Now an additional 1 Ohm resistor is connected in the circuit. The multimeter is now showing approximately 0.33A of current is flowing through each resistor.
Because there are three resistors connected in parallel, let’s find out the equivalent resistance of the three resistors in parallel connection
Requivalent = (1 / (1/R1 + 1/R2 + 1/R3)) Requivalent = (1 / (1/1 + 1/1 + 1/1)) Requivalent = 1 / 3 Requivalent = 0.33 Ohms
Now, The current through each resistor,
IR = Itotal (Requivalent / R1) IR = 1 Amp x (0.33 Ohms / 1 Ohms) IR = 0.33 Amp
The multimeter is showing approximately 0.33 Amp is flowing in each resistor as all the resistors are 1 Ohm in value and connected in a circuit where the current flow is fixed with 1A. You can also watch the video at the end of the page to check how the circuit works.
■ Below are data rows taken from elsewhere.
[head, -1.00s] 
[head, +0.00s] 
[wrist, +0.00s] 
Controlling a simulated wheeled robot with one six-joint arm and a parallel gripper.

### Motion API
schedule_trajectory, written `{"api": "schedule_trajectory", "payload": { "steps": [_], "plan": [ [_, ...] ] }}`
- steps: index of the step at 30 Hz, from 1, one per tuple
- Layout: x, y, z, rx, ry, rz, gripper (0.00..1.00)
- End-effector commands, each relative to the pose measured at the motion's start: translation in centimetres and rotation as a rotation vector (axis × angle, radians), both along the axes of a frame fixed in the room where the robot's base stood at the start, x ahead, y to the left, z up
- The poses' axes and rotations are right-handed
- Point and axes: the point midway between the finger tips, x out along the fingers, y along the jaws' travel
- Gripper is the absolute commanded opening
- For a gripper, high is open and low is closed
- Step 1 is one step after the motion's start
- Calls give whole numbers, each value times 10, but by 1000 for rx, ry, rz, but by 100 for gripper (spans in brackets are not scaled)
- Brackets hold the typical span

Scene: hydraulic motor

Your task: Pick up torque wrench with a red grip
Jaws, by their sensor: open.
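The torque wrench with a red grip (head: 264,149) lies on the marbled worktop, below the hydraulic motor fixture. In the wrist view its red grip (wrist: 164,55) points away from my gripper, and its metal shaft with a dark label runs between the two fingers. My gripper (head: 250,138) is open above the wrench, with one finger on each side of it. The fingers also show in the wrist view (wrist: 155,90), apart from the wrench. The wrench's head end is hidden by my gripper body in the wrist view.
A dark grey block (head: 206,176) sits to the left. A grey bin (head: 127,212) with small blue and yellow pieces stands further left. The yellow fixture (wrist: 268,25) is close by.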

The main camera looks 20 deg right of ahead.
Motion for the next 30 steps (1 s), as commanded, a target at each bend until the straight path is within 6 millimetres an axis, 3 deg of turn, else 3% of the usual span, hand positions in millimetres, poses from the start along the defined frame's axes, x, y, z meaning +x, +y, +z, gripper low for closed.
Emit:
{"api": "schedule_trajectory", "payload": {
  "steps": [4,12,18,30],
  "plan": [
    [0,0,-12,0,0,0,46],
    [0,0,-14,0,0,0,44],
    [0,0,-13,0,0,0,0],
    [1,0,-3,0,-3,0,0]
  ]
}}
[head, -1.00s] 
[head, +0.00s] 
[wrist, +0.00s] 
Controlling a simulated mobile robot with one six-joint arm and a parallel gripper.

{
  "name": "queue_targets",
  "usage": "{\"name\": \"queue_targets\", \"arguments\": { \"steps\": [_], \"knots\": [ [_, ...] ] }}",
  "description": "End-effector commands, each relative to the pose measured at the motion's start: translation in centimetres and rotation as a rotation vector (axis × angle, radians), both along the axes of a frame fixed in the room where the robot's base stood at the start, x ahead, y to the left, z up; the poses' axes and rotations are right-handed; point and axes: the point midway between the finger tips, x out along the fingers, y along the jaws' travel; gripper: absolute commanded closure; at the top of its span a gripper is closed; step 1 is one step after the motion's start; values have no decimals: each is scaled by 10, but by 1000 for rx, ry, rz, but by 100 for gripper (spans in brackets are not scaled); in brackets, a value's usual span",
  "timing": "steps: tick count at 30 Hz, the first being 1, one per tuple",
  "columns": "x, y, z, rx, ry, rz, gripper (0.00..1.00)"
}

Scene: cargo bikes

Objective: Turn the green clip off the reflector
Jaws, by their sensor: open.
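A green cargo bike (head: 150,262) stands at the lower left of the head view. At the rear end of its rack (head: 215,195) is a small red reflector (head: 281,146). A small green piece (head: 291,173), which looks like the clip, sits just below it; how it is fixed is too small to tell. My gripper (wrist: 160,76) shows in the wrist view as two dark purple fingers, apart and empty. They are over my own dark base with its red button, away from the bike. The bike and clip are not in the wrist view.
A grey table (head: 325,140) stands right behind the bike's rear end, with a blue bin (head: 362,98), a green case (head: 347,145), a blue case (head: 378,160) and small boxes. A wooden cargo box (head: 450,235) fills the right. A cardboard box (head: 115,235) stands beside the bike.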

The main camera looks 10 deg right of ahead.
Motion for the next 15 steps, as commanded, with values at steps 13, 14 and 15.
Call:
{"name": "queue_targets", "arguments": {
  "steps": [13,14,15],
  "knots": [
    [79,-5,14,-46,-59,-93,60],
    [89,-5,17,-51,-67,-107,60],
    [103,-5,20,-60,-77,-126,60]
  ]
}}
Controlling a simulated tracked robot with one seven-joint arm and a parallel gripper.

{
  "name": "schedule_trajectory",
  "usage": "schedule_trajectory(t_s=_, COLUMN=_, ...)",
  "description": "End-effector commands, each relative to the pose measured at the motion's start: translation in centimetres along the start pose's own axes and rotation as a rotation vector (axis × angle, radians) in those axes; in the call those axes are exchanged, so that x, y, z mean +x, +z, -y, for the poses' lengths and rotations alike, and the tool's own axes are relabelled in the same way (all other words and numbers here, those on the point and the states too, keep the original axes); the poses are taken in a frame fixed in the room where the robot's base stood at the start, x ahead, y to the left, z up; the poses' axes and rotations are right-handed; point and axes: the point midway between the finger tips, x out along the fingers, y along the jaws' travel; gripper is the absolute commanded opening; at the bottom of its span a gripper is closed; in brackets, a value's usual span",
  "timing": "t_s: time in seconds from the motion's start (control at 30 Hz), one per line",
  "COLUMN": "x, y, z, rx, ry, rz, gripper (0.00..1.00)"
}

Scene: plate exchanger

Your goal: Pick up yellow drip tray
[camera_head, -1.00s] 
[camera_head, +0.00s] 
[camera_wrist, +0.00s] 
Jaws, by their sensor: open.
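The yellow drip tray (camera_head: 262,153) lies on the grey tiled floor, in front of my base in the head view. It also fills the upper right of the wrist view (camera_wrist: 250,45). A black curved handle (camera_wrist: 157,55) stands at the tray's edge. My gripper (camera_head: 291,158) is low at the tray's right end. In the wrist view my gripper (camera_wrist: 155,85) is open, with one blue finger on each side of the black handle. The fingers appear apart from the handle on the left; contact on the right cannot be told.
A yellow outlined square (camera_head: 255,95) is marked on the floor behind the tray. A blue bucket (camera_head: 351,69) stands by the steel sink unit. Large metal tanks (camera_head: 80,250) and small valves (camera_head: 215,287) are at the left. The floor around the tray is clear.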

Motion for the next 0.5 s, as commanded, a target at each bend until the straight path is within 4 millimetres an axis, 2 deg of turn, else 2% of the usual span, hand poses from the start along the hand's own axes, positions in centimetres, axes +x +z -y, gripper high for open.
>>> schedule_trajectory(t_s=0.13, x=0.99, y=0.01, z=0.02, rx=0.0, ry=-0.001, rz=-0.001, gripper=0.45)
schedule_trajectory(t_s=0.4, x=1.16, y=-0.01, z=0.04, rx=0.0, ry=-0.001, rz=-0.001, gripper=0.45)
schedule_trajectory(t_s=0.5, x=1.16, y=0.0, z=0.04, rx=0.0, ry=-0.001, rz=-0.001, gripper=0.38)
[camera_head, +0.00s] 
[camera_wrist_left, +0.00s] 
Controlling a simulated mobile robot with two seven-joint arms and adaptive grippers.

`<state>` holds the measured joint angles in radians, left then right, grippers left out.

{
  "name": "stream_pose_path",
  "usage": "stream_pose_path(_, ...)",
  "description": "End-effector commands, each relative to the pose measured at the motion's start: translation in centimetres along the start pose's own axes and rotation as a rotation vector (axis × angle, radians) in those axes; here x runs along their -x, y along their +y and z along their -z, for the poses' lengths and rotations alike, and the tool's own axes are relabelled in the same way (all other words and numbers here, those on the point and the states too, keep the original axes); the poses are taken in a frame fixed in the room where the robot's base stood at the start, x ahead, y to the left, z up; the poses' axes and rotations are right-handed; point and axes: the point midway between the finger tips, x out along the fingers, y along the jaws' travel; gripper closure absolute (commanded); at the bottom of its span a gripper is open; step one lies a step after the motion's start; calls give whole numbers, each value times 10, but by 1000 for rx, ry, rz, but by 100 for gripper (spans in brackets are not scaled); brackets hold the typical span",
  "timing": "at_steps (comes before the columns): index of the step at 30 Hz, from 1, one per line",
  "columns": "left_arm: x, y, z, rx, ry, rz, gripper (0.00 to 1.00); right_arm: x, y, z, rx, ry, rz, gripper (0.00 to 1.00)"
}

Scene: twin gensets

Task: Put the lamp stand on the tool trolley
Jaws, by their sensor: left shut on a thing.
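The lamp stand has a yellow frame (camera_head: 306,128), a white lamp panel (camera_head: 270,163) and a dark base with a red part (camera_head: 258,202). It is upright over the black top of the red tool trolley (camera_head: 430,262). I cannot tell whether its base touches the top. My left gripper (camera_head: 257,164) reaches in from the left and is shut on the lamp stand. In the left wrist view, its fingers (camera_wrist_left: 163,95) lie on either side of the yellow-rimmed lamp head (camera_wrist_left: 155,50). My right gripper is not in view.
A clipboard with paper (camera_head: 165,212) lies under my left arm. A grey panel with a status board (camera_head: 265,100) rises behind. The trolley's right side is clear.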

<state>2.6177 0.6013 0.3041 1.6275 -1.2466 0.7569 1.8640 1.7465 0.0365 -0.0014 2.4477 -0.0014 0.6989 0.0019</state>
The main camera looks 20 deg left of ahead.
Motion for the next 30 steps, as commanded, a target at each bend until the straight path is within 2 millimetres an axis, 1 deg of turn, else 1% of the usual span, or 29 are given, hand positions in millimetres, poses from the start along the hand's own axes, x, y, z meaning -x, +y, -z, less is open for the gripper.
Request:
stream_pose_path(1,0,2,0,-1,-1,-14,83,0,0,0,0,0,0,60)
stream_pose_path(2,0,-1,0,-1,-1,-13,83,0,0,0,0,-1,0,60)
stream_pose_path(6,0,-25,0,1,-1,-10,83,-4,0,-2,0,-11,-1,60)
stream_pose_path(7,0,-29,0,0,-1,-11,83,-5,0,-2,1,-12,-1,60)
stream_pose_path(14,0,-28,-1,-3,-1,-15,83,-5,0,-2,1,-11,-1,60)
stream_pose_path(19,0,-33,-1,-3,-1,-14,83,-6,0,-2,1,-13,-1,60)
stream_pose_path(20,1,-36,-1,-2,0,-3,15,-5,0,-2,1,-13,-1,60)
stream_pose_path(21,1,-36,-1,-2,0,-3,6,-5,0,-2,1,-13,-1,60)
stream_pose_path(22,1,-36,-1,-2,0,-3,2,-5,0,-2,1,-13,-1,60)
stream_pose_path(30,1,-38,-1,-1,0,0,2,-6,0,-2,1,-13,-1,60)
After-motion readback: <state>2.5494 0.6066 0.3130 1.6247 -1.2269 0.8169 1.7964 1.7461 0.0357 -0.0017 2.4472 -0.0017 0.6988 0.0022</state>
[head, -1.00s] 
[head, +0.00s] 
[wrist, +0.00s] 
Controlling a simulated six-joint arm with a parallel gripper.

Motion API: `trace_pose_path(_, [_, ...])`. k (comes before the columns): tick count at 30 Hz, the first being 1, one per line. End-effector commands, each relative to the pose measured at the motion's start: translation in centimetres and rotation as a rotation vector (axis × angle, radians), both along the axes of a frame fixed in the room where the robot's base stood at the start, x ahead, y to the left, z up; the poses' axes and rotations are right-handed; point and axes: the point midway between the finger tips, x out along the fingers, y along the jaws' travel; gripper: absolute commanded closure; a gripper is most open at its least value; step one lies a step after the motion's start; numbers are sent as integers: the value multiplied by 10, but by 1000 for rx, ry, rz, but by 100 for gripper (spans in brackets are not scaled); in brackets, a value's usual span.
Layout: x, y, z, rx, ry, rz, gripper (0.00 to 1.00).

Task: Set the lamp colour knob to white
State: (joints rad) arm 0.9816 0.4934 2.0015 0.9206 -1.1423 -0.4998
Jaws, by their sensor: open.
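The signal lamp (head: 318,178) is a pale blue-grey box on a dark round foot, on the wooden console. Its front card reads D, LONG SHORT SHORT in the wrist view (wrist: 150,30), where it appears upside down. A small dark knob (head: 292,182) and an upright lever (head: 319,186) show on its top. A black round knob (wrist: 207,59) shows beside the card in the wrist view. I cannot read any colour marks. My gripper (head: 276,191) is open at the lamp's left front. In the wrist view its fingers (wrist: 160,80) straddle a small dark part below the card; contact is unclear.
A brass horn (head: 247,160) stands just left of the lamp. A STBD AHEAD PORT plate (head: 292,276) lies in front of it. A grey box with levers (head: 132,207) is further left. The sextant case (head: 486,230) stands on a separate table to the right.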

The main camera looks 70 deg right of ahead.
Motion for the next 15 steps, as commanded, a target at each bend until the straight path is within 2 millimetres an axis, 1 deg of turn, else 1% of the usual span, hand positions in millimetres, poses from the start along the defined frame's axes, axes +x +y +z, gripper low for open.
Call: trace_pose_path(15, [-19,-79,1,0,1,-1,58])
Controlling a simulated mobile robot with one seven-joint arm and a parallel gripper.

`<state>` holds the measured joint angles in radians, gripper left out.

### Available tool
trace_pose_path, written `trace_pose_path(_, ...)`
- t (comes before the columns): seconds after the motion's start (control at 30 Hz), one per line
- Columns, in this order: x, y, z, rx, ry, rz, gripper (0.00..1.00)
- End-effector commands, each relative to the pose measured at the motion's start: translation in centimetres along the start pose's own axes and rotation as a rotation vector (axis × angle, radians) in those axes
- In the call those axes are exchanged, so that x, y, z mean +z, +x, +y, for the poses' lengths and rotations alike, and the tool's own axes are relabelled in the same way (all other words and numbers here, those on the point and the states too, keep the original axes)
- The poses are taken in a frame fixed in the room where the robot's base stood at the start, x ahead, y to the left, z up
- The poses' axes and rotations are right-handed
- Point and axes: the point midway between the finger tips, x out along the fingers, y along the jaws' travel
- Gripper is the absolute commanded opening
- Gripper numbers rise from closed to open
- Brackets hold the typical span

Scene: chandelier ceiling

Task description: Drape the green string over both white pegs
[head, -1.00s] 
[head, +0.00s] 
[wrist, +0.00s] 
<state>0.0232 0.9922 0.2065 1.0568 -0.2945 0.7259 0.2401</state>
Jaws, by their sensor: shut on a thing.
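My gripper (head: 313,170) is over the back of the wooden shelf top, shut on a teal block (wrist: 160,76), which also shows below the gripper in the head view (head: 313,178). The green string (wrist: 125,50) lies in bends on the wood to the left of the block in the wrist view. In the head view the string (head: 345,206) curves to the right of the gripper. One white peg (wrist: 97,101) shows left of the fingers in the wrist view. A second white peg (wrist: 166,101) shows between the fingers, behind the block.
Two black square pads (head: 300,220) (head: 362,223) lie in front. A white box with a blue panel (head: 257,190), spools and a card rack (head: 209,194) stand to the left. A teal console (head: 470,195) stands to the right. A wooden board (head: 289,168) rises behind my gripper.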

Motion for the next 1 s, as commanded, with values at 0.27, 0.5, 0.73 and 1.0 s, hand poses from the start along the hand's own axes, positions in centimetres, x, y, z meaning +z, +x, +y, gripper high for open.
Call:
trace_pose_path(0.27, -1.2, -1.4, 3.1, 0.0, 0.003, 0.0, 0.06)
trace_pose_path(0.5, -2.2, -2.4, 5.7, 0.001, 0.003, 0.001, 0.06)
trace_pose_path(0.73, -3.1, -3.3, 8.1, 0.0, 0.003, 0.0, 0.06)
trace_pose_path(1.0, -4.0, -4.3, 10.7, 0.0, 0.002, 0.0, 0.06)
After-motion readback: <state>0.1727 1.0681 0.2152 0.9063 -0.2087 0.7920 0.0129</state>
Current Divider Applications
The main application of the current divider is to produce a fraction of the total current available in the circuit. However, in some cases, the component that is used to carry the current has a limit of how much current actually flows through the component. Overcurrent causes increased heat dissipation, as well as reduces the life expectancy of the components. By using a current divider, the current flowing through a component can be minimized and thus smaller component size can be used.
For example, in a case where larger resistor wattage is required; adding multiple resistors in parallel decreases the heat dissipation, and smaller wattage resistors can do the same job.